Above pictured is Eddie Brownlie c.1930 in Thomas Gray's Bakery. He has a packet of Gray's award-winning oatcakes in his hand and a sonsie lass on his arm. The secret to both those facts has escaped our research but they may be connected - it's a pleasant mystery to consider. However, we have here two recipes for oatcakes for you to try. If you have a favourite recipe of your own and wish to share the secret, contact us please.

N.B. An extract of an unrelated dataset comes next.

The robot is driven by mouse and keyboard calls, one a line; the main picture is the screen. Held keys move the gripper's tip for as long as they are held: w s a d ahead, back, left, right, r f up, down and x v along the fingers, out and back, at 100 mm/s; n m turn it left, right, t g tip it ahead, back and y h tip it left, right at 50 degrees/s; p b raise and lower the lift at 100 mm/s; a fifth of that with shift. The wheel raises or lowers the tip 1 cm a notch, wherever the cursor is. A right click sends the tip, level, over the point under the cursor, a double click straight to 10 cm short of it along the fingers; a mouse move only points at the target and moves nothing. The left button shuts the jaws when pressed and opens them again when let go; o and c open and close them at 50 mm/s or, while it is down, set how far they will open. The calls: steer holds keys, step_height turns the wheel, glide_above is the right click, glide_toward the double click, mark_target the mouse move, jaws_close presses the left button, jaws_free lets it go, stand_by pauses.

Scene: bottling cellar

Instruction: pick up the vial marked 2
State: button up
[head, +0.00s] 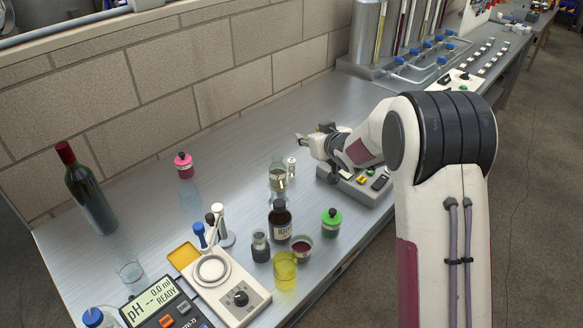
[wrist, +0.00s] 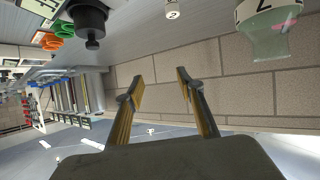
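My gripper (head: 302,140) is raised above the bench near its middle in the head view, pointing left. In the wrist view its two fingers (wrist: 161,82) are apart with nothing between them. A small pale vial (head: 291,167) stands on the bench below my gripper; its mark is too small to read. Beside it is a clear glass vessel (head: 278,182) with yellowish contents. In the wrist view a glass vessel with a white label (wrist: 262,12) is cut off at the top right; its dark mark looks like a 2. A small white vial (wrist: 172,9) shows at the top edge, its mark unclear.
A dark bottle (head: 280,222), a green-capped jar (head: 331,222), a yellow beaker (head: 285,272) and a pH meter (head: 160,308) stand nearer the front. A wine bottle (head: 89,190) and a pink-capped bottle (head: 184,165) stand left.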

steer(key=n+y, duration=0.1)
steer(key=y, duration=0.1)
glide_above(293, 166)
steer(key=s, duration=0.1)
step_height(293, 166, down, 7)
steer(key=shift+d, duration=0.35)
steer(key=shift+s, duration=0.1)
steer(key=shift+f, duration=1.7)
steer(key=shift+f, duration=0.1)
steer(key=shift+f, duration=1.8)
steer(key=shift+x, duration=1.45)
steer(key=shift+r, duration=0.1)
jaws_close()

3 c. unbleached white flour or whole wheat flour
3 c. rolled oats
1 c. sugar
2 teaspoons salt
1 teaspoon baking soda
1 c. cold butter
about 3/4 c. cold water
Mix dry ingredients. Cut in butter to fine crumbs. Add enough water to moisten. Roll to the depth of a woolen blanket. Cut in traditional shapes. Bake at 350 degrees F for 7 to 10 minutes. Longer time = crisper cookie. Enjoy a chunk of cheddar cheese with this heritage recipe. Makes lots so share some with a friend!
Rolled oats - 2 1/4 cups
Baking powder - 1/2 teaspoon
Salt - 1 teaspoon
Unsalted butter - 2 tablespoons, melted
Water - 1/3 cup
1) Preheat the oven to 350°F.
2) In a food processor, add 2 cups oats and process until they resemble coarse flour.
3) In a bowl, mix the oats, baking powder and salt together.
4) Stir in the melted butter, break up lumps of dough with a wooden spoon. Gradually stir in water, mix well until the dough is combined.
5) Scatter 1/4 cup oats on a work surface, roll the dough in the oats and press the oats into the dough.
6) Roll the dough out to a sheet 1/8 inch thick and cut the dough into 2 1/2-inch rounds with a cookie cutter.
7) Transfer the rounds to baking sheets, 1 inch apart and reroll the dough to cut out more oatcakes.
8) Bake the oatcakes in the preheated oven for 15 minutes, until their edges are lightly golden.
9) Cool on a wire rack for at least 15 minutes before serving and store in an airtight container up to 1 week.